The war in Ukraine and the consequent sanctions imposed by the West on Russia are leading to developments that also affect Central Asia. Fr. Edoardo Canetta, a missionary in Kazakhstan for twenty years, five of them as Vicar General of Central Asia, now a professor at the Ambrosian Academy in Milan, tells Fides.
“From the ecclesial point of view,” said Father Canetta, who follows events in the region and in the local churches closely, “I have been told that in some Catholic communities the antagonism between those who are on the side of the Russians and those who side with the Ukrainians surfaced. It must be said that in reality, families in Central Asia are mixed and this fact can be a problem for the communities. There is a lot of work to be done to make Catholics understand that ethnicity is secondary to belonging to the Church, which is called ‘Catholic’ precisely because it is universal and not tied to a nation”.
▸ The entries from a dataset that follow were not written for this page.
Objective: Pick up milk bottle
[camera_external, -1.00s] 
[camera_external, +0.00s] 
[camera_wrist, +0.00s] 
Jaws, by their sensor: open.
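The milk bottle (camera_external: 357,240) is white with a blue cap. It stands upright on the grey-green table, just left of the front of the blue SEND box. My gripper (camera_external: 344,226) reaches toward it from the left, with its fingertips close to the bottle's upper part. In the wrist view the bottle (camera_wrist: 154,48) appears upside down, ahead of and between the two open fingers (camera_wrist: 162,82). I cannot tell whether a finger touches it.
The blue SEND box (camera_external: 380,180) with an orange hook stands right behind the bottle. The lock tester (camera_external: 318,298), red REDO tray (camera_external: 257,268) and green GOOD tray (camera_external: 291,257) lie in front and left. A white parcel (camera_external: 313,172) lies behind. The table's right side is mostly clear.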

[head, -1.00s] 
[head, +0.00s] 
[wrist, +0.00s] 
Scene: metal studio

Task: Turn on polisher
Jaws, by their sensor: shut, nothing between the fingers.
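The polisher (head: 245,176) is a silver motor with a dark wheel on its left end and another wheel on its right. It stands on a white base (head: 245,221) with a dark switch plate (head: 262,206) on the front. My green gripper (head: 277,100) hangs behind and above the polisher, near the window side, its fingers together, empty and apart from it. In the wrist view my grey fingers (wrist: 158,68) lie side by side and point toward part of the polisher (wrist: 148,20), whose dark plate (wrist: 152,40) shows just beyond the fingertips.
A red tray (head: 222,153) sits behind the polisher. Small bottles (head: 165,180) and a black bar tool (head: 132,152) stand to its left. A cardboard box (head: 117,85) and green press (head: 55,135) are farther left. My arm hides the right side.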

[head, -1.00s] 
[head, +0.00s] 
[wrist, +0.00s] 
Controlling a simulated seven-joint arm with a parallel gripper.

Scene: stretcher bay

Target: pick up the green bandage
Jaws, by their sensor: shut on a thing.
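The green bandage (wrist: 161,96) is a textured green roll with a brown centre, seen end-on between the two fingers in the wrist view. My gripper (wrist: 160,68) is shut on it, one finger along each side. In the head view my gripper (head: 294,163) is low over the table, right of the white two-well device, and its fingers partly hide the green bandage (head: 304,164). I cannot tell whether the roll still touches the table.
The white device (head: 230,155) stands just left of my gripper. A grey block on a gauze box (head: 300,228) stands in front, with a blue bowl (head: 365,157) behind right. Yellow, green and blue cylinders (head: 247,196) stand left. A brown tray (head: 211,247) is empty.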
In addition, explains the priest, there is a migration from Russia to the states of Central Asia, former Soviet republics, which could have unforeseeable economic and social repercussions: “Since last week already, many Russian families are settling in this region: it is a presence that can even be seen in the streets. They arrive counting on the support of relatives who have remained in Central Asia because, although 30 years have passed since the independence from the Soviet Union, there are still many family ties between Russians and people from Central Asian countries. On the one hand, there are young people from Russia who want to escape military service; on the other hand, entrepreneurs who, unable to work in Russia because of the sanctions, want to re-establish their businesses in countries like Kazakhstan or Uzbekistan. The locals do not seem to like it, because they have been working for years to cut the umbilical cord with Russia and now the past seems to be coming back to the fore, not to mention that these entrepreneurs would be competing with the local economy “. In particular, Kazakhstan, Don Canetta points out, seems to want to distance itself from Russia: “The Kazakh government, which until recently had the support of the Russian army to suppress the riots at the beginning of the year, now has an equidistant attitude, but perhaps more inclined towards Ukraine than towards the Russian side. Suffice it to say that on March 14 and 15, two humanitarian aid planes left not for the part of the country controlled by Russia, but towards the Polish border, to help the Ukrainians, and this is not a minor detail”, he concludes. Catholics represent a minority in Central Asian countries: it is, in fact, a geographical area with a Muslim majority, where the Church was reborn following the fall of the Soviet Union and the consequent end of religious persecutions. Today there are 70 parishes in Kazakhstan, 5 in Uzbekistan, 3 in Kyrgyzstan, 2 in Tajikistan, while in Turkmenistan about 250 faithful meet in the Chapel of the Transfiguration of the Lord in the capital Ashgabat.